§ Dataset extract
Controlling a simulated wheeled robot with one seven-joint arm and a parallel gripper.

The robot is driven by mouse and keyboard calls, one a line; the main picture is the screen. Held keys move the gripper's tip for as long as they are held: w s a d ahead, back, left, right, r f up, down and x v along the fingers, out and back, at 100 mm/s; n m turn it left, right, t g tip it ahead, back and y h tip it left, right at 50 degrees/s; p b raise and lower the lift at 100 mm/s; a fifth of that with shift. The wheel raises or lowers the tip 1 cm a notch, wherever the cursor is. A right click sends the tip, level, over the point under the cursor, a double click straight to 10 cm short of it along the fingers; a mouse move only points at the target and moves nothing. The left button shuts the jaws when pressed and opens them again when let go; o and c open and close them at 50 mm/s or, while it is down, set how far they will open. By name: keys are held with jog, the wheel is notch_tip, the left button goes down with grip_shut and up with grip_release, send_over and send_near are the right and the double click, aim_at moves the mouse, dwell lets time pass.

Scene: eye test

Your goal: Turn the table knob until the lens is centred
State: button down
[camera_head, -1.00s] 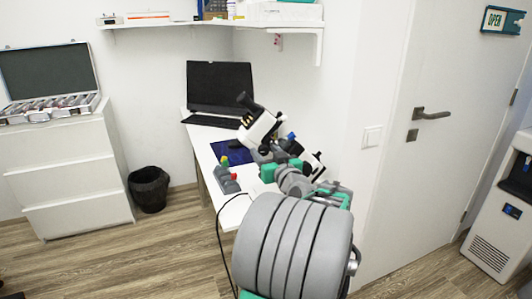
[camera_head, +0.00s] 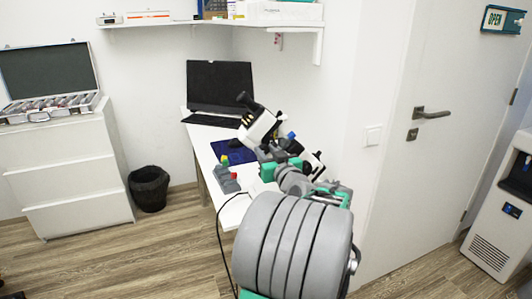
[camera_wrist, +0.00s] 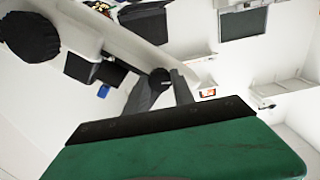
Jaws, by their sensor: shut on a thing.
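A black-and-white lens instrument (camera_head: 262,124) with a slanted black eyepiece stands on the white desk, partly behind my arm. In the wrist view its white curved body (camera_wrist: 118,38) shows at the upper left. My gripper (camera_wrist: 160,84) has its two dark fingers either side of a dark round knob (camera_wrist: 159,76) and is shut on it. In the head view my gripper is largely lost among my arm and the instrument. I cannot make out the lens or whether it is centred.
The white desk (camera_head: 203,150) also bears a laptop (camera_head: 219,88), a dark blue mat (camera_head: 232,152) and a grey block with coloured tops (camera_head: 226,178). A black bin (camera_head: 149,188) stands on the floor to the left. A wall and door (camera_head: 420,150) close off the right.

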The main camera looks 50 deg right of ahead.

§ Directive
Look through the data above. Each line containing the word "ahead" needs to be copied.

§ Worked answer
The robot is driven by mouse and keyboard calls, one a line; the main picture is the screen. Held keys move the gripper's tip for as long as they are held: w s a d ahead, back, left, right, r f up, down and x v along the fingers, out and back, at 100 mm/s; n m turn it left, right, t g tip it ahead, back and y h tip it left, right at 50 degrees/s; p b raise and lower the lift at 100 mm/s; a fifth of that with shift. The wheel raises or lowers the tip 1 cm a notch, wherever the cursor is. A right click sends the tip, level, over the point under the cursor, a double click straight to 10 cm short of it along the fingers; a mouse move only points at the target and moves nothing. The left button shuts the jaws when pressed and opens them again when let go; o and c open and close them at 50 mm/s or, while it is down, set how far they will open. By name: keys are held with jog, the wheel is notch_tip, the left button goes down with grip_shut and up with grip_release, send_over and send_near are the right and the double click, aim_at moves the mouse, dwell lets time pass.
The main camera looks 50 deg right of ahead.

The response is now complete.